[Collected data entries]
____________

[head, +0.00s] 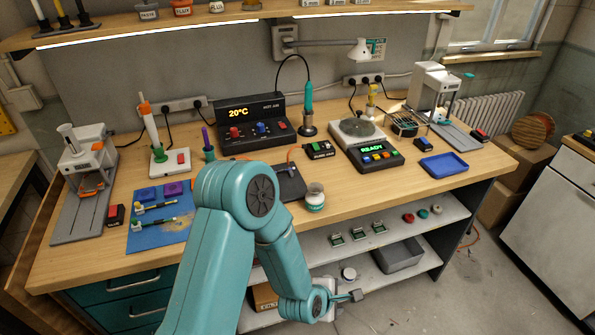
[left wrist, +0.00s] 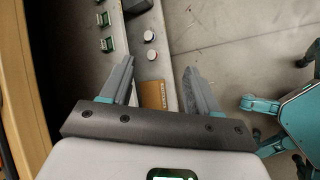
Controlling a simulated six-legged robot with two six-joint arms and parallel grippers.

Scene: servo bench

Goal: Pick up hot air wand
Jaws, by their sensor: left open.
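The hot air wand (head: 309,95) has a teal handle and stands upright in a dark holder on the bench. A black cable loops from its top to the black hot air station (head: 252,112), whose display reads 20°C. My left gripper (head: 352,296) hangs low in front of the bench, well below and apart from the wand. In the left wrist view my left gripper (left wrist: 158,80) is open, with nothing between its fingers. The wand is not in the left wrist view. My right gripper is not in view.
A jar (head: 315,196) stands near the bench's front edge. A hot plate (head: 362,142) reading READY is right of the wand, with a blue tray (head: 444,165) beyond. The lower shelf (head: 325,238) is beside my gripper.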

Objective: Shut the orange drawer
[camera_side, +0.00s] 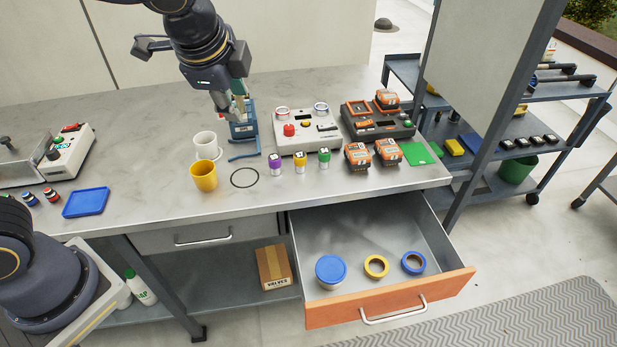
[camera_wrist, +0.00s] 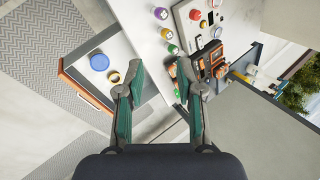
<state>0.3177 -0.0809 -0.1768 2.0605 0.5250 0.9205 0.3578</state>
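The orange-fronted drawer (camera_side: 391,297) stands pulled out from the bench at the front right, with a silver bar handle (camera_side: 394,312). Inside it lie a round blue-lidded tub (camera_side: 330,271), a yellow tape ring (camera_side: 376,266) and a blue tape ring (camera_side: 413,263). In the wrist view the orange front (camera_wrist: 84,88) is at the left, with the blue lid (camera_wrist: 99,62) inside. My gripper (camera_wrist: 153,75) has its two green-and-grey fingers apart with nothing between them. In the side view my gripper (camera_side: 232,108) is above the back of the bench, near a blue stand, well away from the drawer.
The bench top (camera_side: 320,188) holds a white mug (camera_side: 205,144), a yellow mug (camera_side: 204,176), several small capped bottles, a white button box (camera_side: 307,136) and a charger with orange batteries (camera_side: 377,122). A grey post (camera_side: 500,120) stands right. Floor before the drawer is clear.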

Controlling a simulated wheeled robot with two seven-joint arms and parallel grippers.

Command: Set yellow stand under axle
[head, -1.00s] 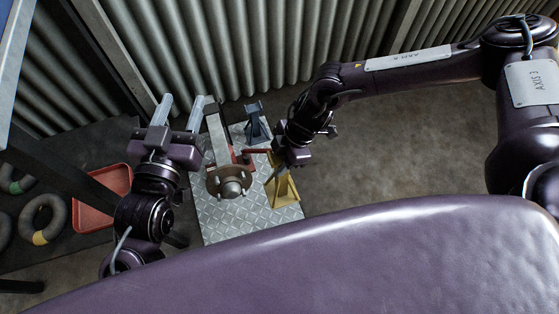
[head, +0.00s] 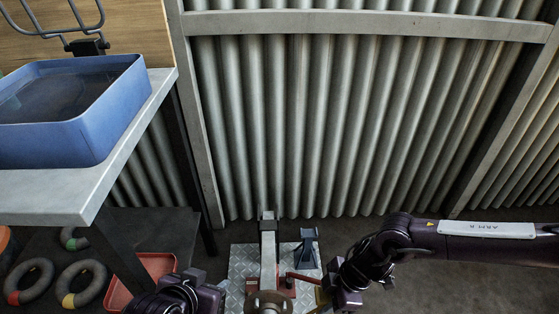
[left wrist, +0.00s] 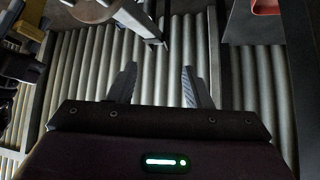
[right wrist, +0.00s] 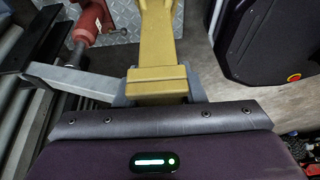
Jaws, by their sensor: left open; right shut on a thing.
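The yellow stand shows as a sliver beside my right gripper in the head view; in the right wrist view the yellow stand (right wrist: 158,45) is between the fingers. My right gripper (right wrist: 158,92) is shut on it. The axle (head: 268,255) is a grey beam with a brown round hub (head: 268,301) at its near end, left of the stand. My left gripper (left wrist: 158,86) is open and empty, left of the axle. The stand's base is cut off, so I cannot tell whether it touches the plate.
A blue stand (head: 308,249) and a red jack (head: 303,278) are by the axle on the tread plate (head: 241,262). A workbench (head: 110,185) with a blue basin (head: 92,135) is at left. A red tray (head: 155,266) and rings (head: 82,283) lie below. Floor at right is clear.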

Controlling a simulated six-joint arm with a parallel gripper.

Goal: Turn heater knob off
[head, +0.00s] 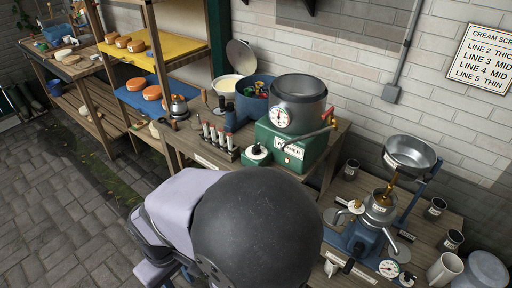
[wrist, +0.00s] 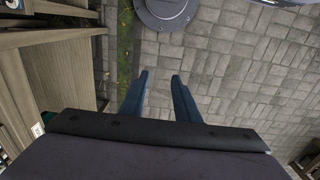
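A green heater box (head: 316,151) with a white label stands on the wooden workbench, under a dark pot (head: 312,101) with a round dial gauge. A small green block with a pale, dark-topped knob (head: 257,149) sits at the box's left front; I take it as the heater knob, but its setting is too small to read. A small red spot shows low on the box's front. My gripper (wrist: 160,77) shows in the wrist view with two blue fingers apart and nothing between them, above paving. In the head view my arm hides the fingers, and the wrist view does not show the knob.
A rack of small bottles (head: 217,139) stands left of the knob. A red-handled tap (head: 327,117) sticks out at the pot's right. A blue pot (head: 252,99) is behind. A lower bench at right holds a metal-bowled machine (head: 410,151). Shelves with cheeses stand left; paving is open.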

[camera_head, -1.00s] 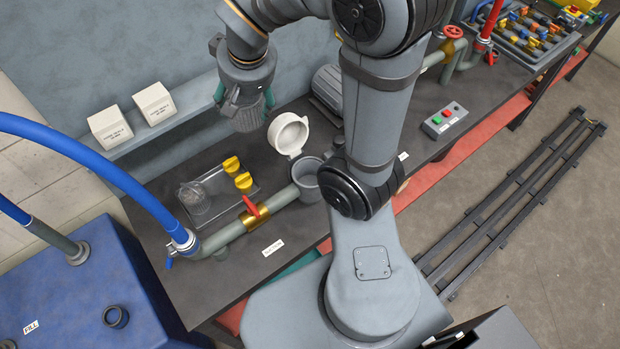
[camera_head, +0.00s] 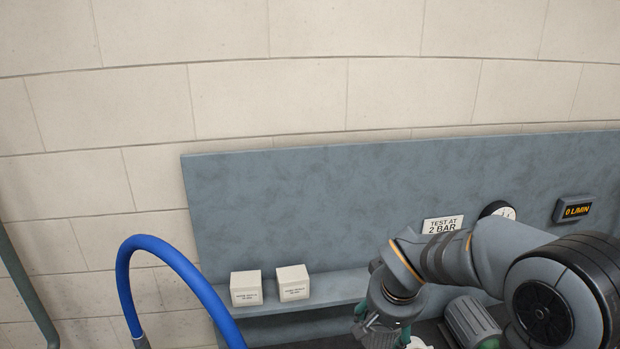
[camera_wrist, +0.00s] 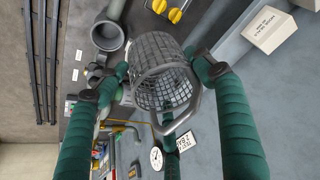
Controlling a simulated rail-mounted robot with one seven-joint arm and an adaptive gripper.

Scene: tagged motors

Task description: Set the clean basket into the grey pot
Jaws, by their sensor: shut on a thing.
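My gripper (camera_wrist: 162,68) is shut on a grey mesh basket (camera_wrist: 165,80), with one green finger on each side of its rim. The basket's open mouth and its wire handle face the wrist camera. The grey pot (camera_wrist: 108,36) shows in the wrist view, up and to the left of the basket and apart from it. Its round mouth is open. In the head view my gripper (camera_head: 380,328) is at the bottom edge, and the pot is out of frame.
Two white labelled boxes (camera_head: 246,288) (camera_head: 293,283) sit on the wall shelf (camera_head: 340,290). A blue hose (camera_head: 165,255) arches at the left. A grey motor (camera_head: 472,322) stands right of my gripper.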

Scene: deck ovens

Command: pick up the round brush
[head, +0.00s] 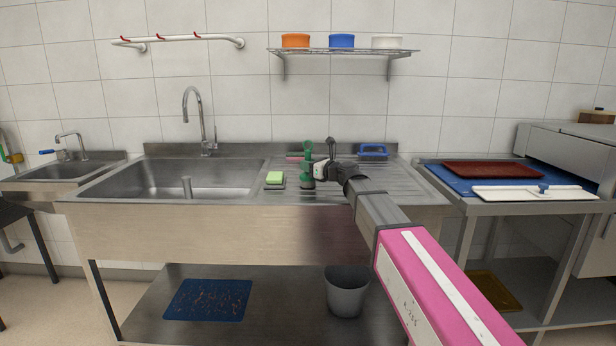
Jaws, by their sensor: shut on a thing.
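The round brush (308,150) is green and stands upright on the ribbed steel drainboard to the right of the sink basin. My gripper (312,168) reaches in from the right and is shut on the brush around its middle. The arm and gripper partly hide the brush's right side. From this view I cannot tell whether the brush's base touches the drainboard.
A green and dark sponge (275,179) lies just left of the brush. A blue-handled brush (373,151) sits behind on the right. A tall faucet (193,110) stands by the basin (150,184). A shelf (345,51) with tubs hangs above.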

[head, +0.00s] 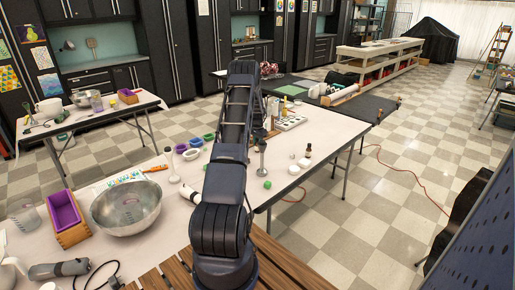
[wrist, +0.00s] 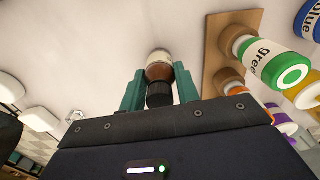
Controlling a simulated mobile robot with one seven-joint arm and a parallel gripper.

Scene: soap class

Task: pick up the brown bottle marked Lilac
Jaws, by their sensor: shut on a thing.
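My gripper (wrist: 159,78) shows in the wrist view with its two green fingers on either side of a small brown bottle (wrist: 159,71). It is shut on this bottle, which has a black cap and a pale part at its far end. No name can be read on it, so I cannot tell whether it is the Lilac one. In the head view my arm hides the gripper and the held bottle. Another small dark bottle (head: 308,151) with a pale label stands near the right edge of the white table (head: 338,128).
In the wrist view a wooden board (wrist: 217,62) and colour-labelled bottles, one marked green (wrist: 265,55), lie close on the right. Pale shallow pieces (wrist: 42,118) are at left. In the head view a steel bowl (head: 127,210) and a purple mould (head: 63,211) stand on the left.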

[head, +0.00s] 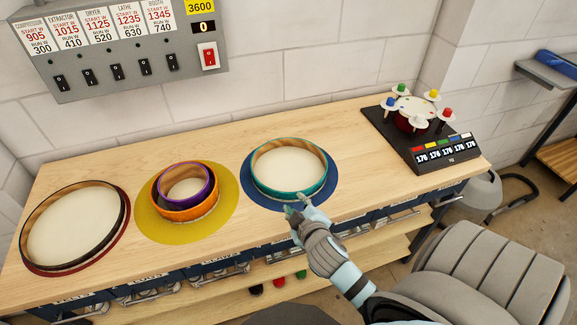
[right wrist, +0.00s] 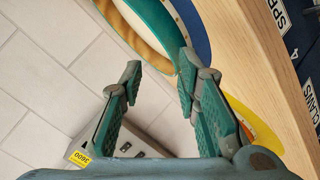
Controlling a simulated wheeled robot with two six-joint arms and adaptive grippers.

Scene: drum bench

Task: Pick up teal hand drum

____________

What the task asks ▸
From the data above, write out everything exactly except the pictures.

Result of the task ▸
[head, +0.00s] 
[left wrist, +0.00s] 
Controlling a simulated six-legged robot with two six-joint arms and parallel grippers.

Scene: servo bench

Goal: Pick up hot air wand
Jaws, by their sensor: left open.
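The hot air wand (head: 309,95) has a teal handle and stands upright in a dark holder on the bench. A black cable loops from its top to the black hot air station (head: 252,112), whose display reads 20°C. My left gripper (head: 352,296) hangs low in front of the bench, well below and apart from the wand. In the left wrist view my left gripper (left wrist: 158,80) is open, with nothing between its fingers. The wand is not in the left wrist view. My right gripper is not in view.
A jar (head: 315,196) stands near the bench's front edge. A hot plate (head: 362,142) reading READY is right of the wand, with a blue tray (head: 444,165) beyond. The lower shelf (head: 325,238) is beside my gripper.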

Objective: Shut the orange drawer
[camera_side, +0.00s] 
[camera_wrist, +0.00s] 
<state>0.3177 -0.0809 -0.1768 2.0605 0.5250 0.9205 0.3578</state>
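The orange-fronted drawer (camera_side: 391,297) stands pulled out from the bench at the front right, with a silver bar handle (camera_side: 394,312). Inside it lie a round blue-lidded tub (camera_side: 330,271), a yellow tape ring (camera_side: 376,266) and a blue tape ring (camera_side: 413,263). In the wrist view the orange front (camera_wrist: 84,88) is at the left, with the blue lid (camera_wrist: 99,62) inside. My gripper (camera_wrist: 153,75) has its two green-and-grey fingers apart with nothing between them. In the side view my gripper (camera_side: 232,108) is above the back of the bench, near a blue stand, well away from the drawer.
The bench top (camera_side: 320,188) holds a white mug (camera_side: 205,144), a yellow mug (camera_side: 204,176), several small capped bottles, a white button box (camera_side: 307,136) and a charger with orange batteries (camera_side: 377,122). A grey post (camera_side: 500,120) stands right. Floor before the drawer is clear.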

Controlling a simulated wheeled robot with two seven-joint arms and parallel grippers.

Command: Set yellow stand under axle
[head, -1.00s] 
[head, +0.00s] 
[left wrist, +0.00s] 
[right wrist, +0.00s] 
Jaws, by their sensor: left open; right shut on a thing.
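The yellow stand shows as a sliver beside my right gripper in the head view; in the right wrist view the yellow stand (right wrist: 158,45) is between the fingers. My right gripper (right wrist: 158,92) is shut on it. The axle (head: 268,255) is a grey beam with a brown round hub (head: 268,301) at its near end, left of the stand. My left gripper (left wrist: 158,86) is open and empty, left of the axle. The stand's base is cut off, so I cannot tell whether it touches the plate.
A blue stand (head: 308,249) and a red jack (head: 303,278) are by the axle on the tread plate (head: 241,262). A workbench (head: 110,185) with a blue basin (head: 92,135) is at left. A red tray (head: 155,266) and rings (head: 82,283) lie below. Floor at right is clear.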

Controlling a simulated six-joint arm with a parallel gripper.

Goal: Turn heater knob off
[head, +0.00s] 
[wrist, +0.00s] 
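A green heater box (head: 316,151) with a white label stands on the wooden workbench, under a dark pot (head: 312,101) with a round dial gauge. A small green block with a pale, dark-topped knob (head: 257,149) sits at the box's left front; I take it as the heater knob, but its setting is too small to read. A small red spot shows low on the box's front. My gripper (wrist: 160,77) shows in the wrist view with two blue fingers apart and nothing between them, above paving. In the head view my arm hides the fingers, and the wrist view does not show the knob.
A rack of small bottles (head: 217,139) stands left of the knob. A red-handled tap (head: 327,117) sticks out at the pot's right. A blue pot (head: 252,99) is behind. A lower bench at right holds a metal-bowled machine (head: 410,151). Shelves with cheeses stand left; paving is open.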

[camera_head, -1.00s] 
[camera_head, +0.00s] 
[camera_wrist, +0.00s] 
Controlling a simulated rail-mounted robot with one seven-joint arm and an adaptive gripper.

Scene: tagged motors

Task description: Set the clean basket into the grey pot
Jaws, by their sensor: shut on a thing.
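My gripper (camera_wrist: 162,68) is shut on a grey mesh basket (camera_wrist: 165,80), with one green finger on each side of its rim. The basket's open mouth and its wire handle face the wrist camera. The grey pot (camera_wrist: 108,36) shows in the wrist view, up and to the left of the basket and apart from it. Its round mouth is open. In the head view my gripper (camera_head: 380,328) is at the bottom edge, and the pot is out of frame.
Two white labelled boxes (camera_head: 246,288) (camera_head: 293,283) sit on the wall shelf (camera_head: 340,290). A blue hose (camera_head: 165,255) arches at the left. A grey motor (camera_head: 472,322) stands right of my gripper.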

Scene: deck ovens

Command: pick up the round brush
[head, +0.00s] 
Jaws, by their sensor: shut on a thing.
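The round brush (308,150) is green and stands upright on the ribbed steel drainboard to the right of the sink basin. My gripper (312,168) reaches in from the right and is shut on the brush around its middle. The arm and gripper partly hide the brush's right side. From this view I cannot tell whether the brush's base touches the drainboard.
A green and dark sponge (275,179) lies just left of the brush. A blue-handled brush (373,151) sits behind on the right. A tall faucet (193,110) stands by the basin (150,184). A shelf (345,51) with tubs hangs above.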

[head, +0.00s] 
[wrist, +0.00s] 
Controlling a simulated mobile robot with one seven-joint arm and a parallel gripper.

Scene: soap class

Task: pick up the brown bottle marked Lilac
Jaws, by their sensor: shut on a thing.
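My gripper (wrist: 159,78) shows in the wrist view with its two green fingers on either side of a small brown bottle (wrist: 159,71). It is shut on this bottle, which has a black cap and a pale part at its far end. No name can be read on it, so I cannot tell whether it is the Lilac one. In the head view my arm hides the gripper and the held bottle. Another small dark bottle (head: 308,151) with a pale label stands near the right edge of the white table (head: 338,128).
In the wrist view a wooden board (wrist: 217,62) and colour-labelled bottles, one marked green (wrist: 265,55), lie close on the right. Pale shallow pieces (wrist: 42,118) are at left. In the head view a steel bowl (head: 127,210) and a purple mould (head: 63,211) stand on the left.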

[head, +0.00s] 
[right wrist, +0.00s] 
Controlling a simulated wheeled robot with two six-joint arms and adaptive grippers.

Scene: drum bench

Task: Pick up teal hand drum

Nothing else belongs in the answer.